La SARL Scarpa invoque l'erreur sur les qualités substantielles de la chose vendue et vise les articles 1109, 1110, 117 et 1641 du Code civil.

S'agissant des vices cachés, le tribunal a écarté à bon droit ce fondement dès lors qu'aux termes de l'article 1649 du Code civil l'action résultant des vices rédhibitoires n'a pas lieu dans les ventes faites par autorité de justice:

En ce qui concerne l'erreur sur la substance de la chose vendue, la cour relève que l'appartement acquis par la SARL Scarpa avait une surface de 2,33 m2 +3,57 m2 + 15,19 m2 + 6,80 m2 soit au total 27,89 m2, que la mise à prix était de 19 000 F et que le prix d'adjudication a été de 26 000 F, soit une valeur de 932,23 F le m2.

La mise à prix exceptionnellement basse pour un appartement situé au coeur historique de Briançon révélait nécessairement un état médiocre et la SARL Scarpa dont l'objet social est l'immobilier n'a pu se faire une idée fausse de la nature des droits qu'elle envisageait d'acquérir.

Les photographies de l'extérieur de l'immeuble révèlent l'existence de très larges lézardes et l'implantation d'étais en fer qui démontrent que la structure de l'immeuble était menacée, de sorte qu'il était évident que l'état de cet immeuble nécessitait des travaux très importants.
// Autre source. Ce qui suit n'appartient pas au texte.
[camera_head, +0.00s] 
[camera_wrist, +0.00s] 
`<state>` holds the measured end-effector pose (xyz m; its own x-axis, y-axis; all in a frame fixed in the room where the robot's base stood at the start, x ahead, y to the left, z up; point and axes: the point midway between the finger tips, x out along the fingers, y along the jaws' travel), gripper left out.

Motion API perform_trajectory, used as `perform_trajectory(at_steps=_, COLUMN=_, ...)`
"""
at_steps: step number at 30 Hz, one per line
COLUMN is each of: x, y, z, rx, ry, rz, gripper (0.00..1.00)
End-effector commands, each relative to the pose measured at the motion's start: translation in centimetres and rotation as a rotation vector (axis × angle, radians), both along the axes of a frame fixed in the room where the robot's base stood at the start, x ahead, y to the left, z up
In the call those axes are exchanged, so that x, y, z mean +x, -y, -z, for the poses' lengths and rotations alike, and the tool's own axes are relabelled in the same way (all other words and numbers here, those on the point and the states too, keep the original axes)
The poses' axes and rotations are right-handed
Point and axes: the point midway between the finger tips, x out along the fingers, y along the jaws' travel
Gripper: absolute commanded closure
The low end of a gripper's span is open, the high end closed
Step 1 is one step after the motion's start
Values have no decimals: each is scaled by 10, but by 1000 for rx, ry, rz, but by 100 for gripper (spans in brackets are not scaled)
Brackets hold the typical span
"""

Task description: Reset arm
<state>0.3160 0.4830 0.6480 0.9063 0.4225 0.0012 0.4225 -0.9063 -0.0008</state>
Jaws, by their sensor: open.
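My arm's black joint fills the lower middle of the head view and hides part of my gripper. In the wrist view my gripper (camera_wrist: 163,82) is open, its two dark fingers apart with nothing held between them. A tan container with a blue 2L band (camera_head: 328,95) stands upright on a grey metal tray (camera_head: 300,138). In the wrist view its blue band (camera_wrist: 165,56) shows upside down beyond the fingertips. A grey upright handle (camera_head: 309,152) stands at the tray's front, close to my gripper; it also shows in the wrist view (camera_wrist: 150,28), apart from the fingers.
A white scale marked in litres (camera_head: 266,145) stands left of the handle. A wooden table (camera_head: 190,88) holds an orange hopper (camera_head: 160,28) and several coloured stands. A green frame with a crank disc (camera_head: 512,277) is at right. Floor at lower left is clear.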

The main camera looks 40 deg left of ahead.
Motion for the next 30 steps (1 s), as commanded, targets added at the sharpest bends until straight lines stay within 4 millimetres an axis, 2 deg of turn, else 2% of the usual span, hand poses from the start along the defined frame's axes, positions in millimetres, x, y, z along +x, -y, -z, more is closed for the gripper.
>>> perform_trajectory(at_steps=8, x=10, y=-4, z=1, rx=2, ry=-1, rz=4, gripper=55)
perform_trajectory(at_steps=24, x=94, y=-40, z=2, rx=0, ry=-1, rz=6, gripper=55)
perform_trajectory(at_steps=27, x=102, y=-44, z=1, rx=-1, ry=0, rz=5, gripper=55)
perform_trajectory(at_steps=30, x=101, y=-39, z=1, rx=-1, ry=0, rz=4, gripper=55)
La SARL Scarpa Immobilier a voulu acquérir un immeuble à bas prix pour le rénover et réaliser ainsi un bénéfice, soit dans le cadre d'une revente, soit dans le cadre de locations et il s'avère que le coût des travaux risque d'être trop élevé de sorte que la rentabilité de l'opération est compromise.

Toutefois, cette erreur économique n'entre pas dans le champ de l'erreur visée à l'article 1110 du Code civil, de sorte que le jugement déféré doit être confirmé en ce qu'il a rejeté les demandes de la SARL Scarpa.

Madame De Bony de Lavergne n'ayant pas eu connaissance de l'intervention volontaire aux débats du Syndicat des copropriétaires de l'immeuble 41 Rue de Castres et des demandes formulées à son encontre, la disposition du jugement l'ayant condamnée à payer les charges de copropriété doit être annulée.

La cour étant saisie de l'entier litige par l'effet dévolutif de l'appel, il convient de statuer sur les demandes du Syndicat des copropriétaires.

Le Syndicat des copropriétaires n'a pas produit un décompte arrêté au 18 juin 1999, date de l'adjudication mais un décompte arrêté au 1er juin 1999 et ce document ne permet pas à la cour d'établir les sommes dues par Madame De Bony de Lavergne et celles qui incombent à la SARL Scarpa.

Il convient en conséquence de surseoir à statuer sur les demandes du Syndicat des copropriétaires et de l'inviter à produire un décompte précis des sommes dues par Madame De Bony de Lavergne et par la SARL Scarpa, en tenant compte des règlements effectués.

A cet effet, l'instance est renvoyée à l'audience de plaidoirie du 28 octobre 2002, les parties pouvant conclure dans ce délai sur les pièces communiquées par le Syndicat des copropriétaires.

L'équité justifie qu'une indemnité de 800 euro soit allouée à la CRCAM Des Savoies en application des dispositions de l'article 700 du nouveau Code de procédure civile.

La SARL Scarpa sera déboutée de sa demande à ce titre.

Par ces motifs, LA COUR, Statuant publiquement, par arrêt contradictoire, et après en avoir délibéré conformément à la loi, Confirme le jugement déféré en ce qu'il a débouté la SARL Scarpa de l'ensemble de ses demandes et en ce qu'il l'a condamnée à régler différentes sommes sur le fondement des dispositions de l'article 700 du nouveau Code de procédure civile, Annule les dispositions du jugement ayant prononcé des condamnations à l'encontre de Madame De Bony de Lavergne, Sursoit à statuer sur les demandes du Syndicat des copropriétaires de l'immeuble situé 41 Rue de Castres à Briançon, Renvoie le Syndicat des copropriétaires, Madame De Bony de Lavergne et la SARL Scarpa à l'audience du 28 octobre 2002 afin que le Syndicat produise les décomptes des charges qu'il réclame à chaque partie, avec imputation des règlements effectués et que les parties puissent conclure si elles l'estiment utile, Dit que la procédure sera clôturée le 28 octobre 2002 avant l'ouverture des débats, Condamne la SARL Scarpa à payer à la CRCAM Des Savoies une indemnité de 800 euro (huit cents euro) en application des dispositions de l'article 700 du nouveau Code de procédure civile, Déboute la SARL Scarpa de sa demande à ce titre, Condamne la SARL Scarpa aux dépens de première instance et d'appel exposés à ce jour, avec pour ceux d'appel, application au profit de la SCP Grimaud des dispositions de l'article 699 du nouveau Code de procédure civile.